WORK INSTRUCTIONS |
Gather, from the data below, each line in which the word "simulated" occurs.

----- WORKING DATA

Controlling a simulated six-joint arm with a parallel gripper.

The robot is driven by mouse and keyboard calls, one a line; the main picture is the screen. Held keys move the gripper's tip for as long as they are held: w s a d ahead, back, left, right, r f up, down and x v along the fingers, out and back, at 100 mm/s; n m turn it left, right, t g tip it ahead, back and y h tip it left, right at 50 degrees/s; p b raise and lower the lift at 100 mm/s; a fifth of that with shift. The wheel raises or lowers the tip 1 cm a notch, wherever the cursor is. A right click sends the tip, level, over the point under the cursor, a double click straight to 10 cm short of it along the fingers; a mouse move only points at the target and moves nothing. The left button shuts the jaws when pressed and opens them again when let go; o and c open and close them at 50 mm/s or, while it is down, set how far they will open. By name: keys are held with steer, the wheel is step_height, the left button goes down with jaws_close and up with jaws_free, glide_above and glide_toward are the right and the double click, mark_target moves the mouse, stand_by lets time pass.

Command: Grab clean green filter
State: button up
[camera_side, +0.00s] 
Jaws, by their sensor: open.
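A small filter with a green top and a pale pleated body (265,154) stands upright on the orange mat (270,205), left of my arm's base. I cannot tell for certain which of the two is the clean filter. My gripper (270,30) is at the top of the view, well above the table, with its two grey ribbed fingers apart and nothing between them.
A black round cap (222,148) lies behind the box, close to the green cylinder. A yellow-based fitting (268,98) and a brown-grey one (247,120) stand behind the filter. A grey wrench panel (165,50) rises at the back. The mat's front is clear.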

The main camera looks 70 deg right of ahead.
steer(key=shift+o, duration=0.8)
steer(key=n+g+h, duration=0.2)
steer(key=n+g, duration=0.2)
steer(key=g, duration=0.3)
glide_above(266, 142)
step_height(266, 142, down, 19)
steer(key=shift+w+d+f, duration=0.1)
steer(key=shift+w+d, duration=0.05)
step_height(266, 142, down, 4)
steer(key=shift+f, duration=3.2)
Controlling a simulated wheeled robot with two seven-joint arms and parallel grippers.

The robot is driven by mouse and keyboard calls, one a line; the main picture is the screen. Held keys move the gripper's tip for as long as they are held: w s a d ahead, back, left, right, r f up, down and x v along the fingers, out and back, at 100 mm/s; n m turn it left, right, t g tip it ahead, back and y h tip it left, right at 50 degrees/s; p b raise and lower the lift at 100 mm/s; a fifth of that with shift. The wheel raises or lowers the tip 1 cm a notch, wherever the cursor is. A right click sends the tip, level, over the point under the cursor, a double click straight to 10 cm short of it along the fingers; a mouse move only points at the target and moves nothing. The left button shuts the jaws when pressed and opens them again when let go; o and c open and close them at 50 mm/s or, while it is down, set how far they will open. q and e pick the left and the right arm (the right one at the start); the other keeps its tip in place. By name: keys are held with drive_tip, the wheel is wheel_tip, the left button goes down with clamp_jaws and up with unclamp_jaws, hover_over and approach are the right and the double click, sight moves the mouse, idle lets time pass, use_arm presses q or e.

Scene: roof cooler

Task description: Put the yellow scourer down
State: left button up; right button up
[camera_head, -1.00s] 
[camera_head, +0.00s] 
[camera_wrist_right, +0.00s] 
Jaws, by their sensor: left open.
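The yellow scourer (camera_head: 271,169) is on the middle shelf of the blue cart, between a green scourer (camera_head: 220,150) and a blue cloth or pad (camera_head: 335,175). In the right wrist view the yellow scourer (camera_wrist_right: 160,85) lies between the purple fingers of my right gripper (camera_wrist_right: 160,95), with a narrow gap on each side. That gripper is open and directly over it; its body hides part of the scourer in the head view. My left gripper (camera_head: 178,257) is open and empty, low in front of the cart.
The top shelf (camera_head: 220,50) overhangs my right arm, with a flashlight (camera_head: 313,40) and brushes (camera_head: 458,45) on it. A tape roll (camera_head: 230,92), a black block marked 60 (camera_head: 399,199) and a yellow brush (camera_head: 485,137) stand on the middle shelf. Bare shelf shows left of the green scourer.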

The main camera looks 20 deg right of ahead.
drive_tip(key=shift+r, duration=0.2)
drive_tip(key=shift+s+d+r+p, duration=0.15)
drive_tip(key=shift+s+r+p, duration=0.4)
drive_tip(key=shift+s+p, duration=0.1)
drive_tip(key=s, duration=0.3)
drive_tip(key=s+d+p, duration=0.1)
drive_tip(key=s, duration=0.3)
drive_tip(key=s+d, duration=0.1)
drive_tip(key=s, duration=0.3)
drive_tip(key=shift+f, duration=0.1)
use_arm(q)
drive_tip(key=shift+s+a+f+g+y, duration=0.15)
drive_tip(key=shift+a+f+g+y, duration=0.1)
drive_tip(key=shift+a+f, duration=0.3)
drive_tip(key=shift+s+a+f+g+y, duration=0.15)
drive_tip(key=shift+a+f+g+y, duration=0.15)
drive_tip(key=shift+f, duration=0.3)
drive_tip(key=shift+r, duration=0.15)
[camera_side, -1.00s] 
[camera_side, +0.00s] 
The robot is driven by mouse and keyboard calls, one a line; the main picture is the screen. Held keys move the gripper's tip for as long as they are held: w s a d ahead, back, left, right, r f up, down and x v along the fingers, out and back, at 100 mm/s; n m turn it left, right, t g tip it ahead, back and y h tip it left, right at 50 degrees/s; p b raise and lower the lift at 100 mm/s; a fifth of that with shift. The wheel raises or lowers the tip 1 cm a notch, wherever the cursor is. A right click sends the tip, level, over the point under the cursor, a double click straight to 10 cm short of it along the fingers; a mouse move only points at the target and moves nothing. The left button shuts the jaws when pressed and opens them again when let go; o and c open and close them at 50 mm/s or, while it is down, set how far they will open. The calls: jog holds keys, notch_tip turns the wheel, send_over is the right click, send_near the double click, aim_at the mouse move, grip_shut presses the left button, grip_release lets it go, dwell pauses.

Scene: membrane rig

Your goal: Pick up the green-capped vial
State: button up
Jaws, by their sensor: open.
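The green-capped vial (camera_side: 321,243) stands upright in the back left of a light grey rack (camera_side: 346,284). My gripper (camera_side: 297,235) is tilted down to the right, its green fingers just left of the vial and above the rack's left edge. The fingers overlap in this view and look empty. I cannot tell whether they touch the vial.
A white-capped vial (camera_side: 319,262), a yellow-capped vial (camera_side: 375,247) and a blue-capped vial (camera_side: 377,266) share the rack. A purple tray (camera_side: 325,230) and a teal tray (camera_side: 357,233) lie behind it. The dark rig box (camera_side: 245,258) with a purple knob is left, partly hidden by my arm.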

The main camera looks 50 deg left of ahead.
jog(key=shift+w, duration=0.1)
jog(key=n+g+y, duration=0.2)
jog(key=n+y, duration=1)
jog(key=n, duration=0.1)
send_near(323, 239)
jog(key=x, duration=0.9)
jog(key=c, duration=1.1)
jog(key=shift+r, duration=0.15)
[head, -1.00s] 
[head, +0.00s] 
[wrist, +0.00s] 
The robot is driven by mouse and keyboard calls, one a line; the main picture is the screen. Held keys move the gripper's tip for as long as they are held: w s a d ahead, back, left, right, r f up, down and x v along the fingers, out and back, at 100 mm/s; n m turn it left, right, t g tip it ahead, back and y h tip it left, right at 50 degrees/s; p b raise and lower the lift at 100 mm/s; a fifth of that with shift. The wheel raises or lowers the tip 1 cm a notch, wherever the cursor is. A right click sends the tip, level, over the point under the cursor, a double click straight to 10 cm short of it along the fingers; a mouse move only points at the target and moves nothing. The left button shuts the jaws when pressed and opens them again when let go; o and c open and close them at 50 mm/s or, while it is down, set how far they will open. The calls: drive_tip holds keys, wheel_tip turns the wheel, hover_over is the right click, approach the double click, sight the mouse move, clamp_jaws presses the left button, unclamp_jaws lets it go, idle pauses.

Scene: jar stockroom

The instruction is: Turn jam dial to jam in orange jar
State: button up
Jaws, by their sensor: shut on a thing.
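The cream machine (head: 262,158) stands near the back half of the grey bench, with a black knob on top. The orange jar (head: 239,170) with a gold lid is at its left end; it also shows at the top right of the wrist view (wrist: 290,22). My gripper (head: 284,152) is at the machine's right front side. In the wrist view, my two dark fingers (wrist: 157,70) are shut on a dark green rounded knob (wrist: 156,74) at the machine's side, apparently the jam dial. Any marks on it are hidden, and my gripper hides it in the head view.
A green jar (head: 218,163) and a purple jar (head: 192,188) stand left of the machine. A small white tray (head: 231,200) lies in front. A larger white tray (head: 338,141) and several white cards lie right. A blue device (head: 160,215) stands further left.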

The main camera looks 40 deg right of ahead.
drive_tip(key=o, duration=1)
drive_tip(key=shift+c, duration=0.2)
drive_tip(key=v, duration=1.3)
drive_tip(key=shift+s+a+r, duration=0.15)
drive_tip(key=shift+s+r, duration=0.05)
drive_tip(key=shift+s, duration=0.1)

----------

FULL OUTPUT |
Controlling a simulated six-joint arm with a parallel gripper.
Controlling a simulated wheeled robot with two seven-joint arms and parallel grippers.

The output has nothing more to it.